Gülerce, Gazeteciler ve Yazarlar Vakfı’nın Mütevelli Heyeti Üyeliği’nden istifa etmiş ve 17 Aralık sürecinde Gülen cemaatiyle yaşadığı kopuş sonrası bir dönem Genel Yayın Yönetmenliği’ni de yaptığı 25 yıldır yazdığı Zaman gazetesinden ayrılmıştı. Gözaltı listesinde ismi bulunan ve yurtdışına çıkan gazeteci Nuh Gönültaş’ın ise hâlâ arandığı ifade edildi.
Sorgunun odağında Gülen var
14 Aralık’ta gerçekleştirilen operasyon kapsamında gözaltına alınan Zaman gazetesinin 80 yaşındaki yazarı Ahmet Şahin’e Fethullah Gülen’den talimat alıp almadığı soruldu. Şahin, Süleymaniye Camii’nde müezzin olduğu dönemden tanıdığı Gülen’den talimat almadığını söyledi. Ayrıca Samanyolu TV’de yayınlanan “Tek Türkiye” dizisi hakkında sorulan sorulara da diziyi izlemediğini söyleyerek cevap verdi.
Emniyet ifadesinin ardından serbest bırakılan Ahmet Şahin, Savcı İrfan Fidan tarafından sorgulandı. “Fethullah Gülen ile tanışıklığınız var mı? Fethullah Gülen’i hangi tarihten bu yana, ne kadar tanırsınız?” sorusuna Şahin, “Amerika’ya gitmeden önce tanışıklığımız vardır. Kitaplarını okudum. Süleymaniye Camii’nde yaptığı vaaz döneminde zaten Süleymaniye Camii müezziniydim” cevabını verdi.

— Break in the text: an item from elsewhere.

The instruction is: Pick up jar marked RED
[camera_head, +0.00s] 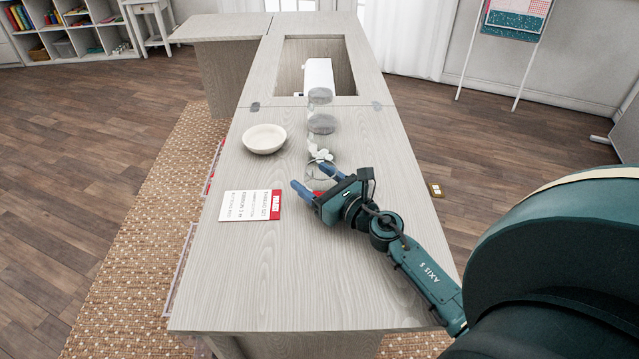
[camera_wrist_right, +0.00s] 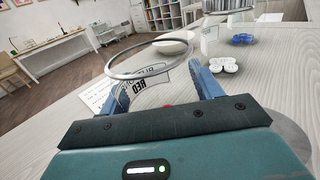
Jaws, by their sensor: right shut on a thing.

Sorguda köşe yazılarında Gülen’in düşünce ve yorumlarından faydalanıp faydalanmadığı ve 2009 yılında www.herkul.org sitesinde Gülen’in yapmış olduğu konuşmanın yayınlandığı belirtilerek bunu dinleyip dinlemediği de sorulan Şahin, “Görüşlerinden yararlandığım olmuştur” cevabını verdi. Fethullah Gülen’in kendisine doğrudan ya da dolaylı olarak görev ve talimat verip vermediği sorusuna ise Şahin, “Bana kendisinin herhangi bir talimat vermesi veya yönlendirmesi söz konusu değildir” yanıtını verdi.
‘Dizileri izlediniz mi?’
Şahin’e, “tahşiye” ve “rahle”nin kelime anlamını soruldu. Tahşiye için Şahin, “Kitapta anlamı açık olmayan bazı ibarelerin sayfanın altında açıklanmasıdır. Benim rahleden anladığım Kuran’ı Kerim’in okunmak için üzerine konulduğu sehpadır” dedi. “Tek Türkiye ve Şefkat Tepe adlı dizeleri izler misiniz?” sorusuna Şahin, “Bu dizileri bilmiyorum” yanıtını verdi.
Sorguda 17 Aralık operasyonunun ardından internet sitelerinde yer alan ve yasadışı elde edildiği belirtilen Hidayet Karaca’nın Gülen’le yaptığı telefon konuşması da soruldu. Karaca’nın “Bu Şefkat Tepe’de bu sezon önümüzdeki bölümlerde bir Karanlık Kurul yapalım mı efendim” dediği, Gülen’in de ““İyi olur bence sebepsiz öyle bir şey değil. Endişe edeceğim o şeyi aksettirici mahiyette yani. Yakın uzak herkesin öyle böyle telaffuz ettiği” dediği belirtildi.
Konuşmayla ilgili Şahin’e dizinin Gülen’in onayına sunulduğunu ve ondan talimat alınarak sahnelendiği ile ilgili ne söylemek istediği soruldu. Şahin bilgisi olmadığı yanıtını verdi. Sorguda “Dizinin 119. bölümünde Karanlık Kurul konduğu tespit edilmiştir. Size göre bu tesadüf mü?” sorusuna da diziyi seyretmediği cevabını verdi.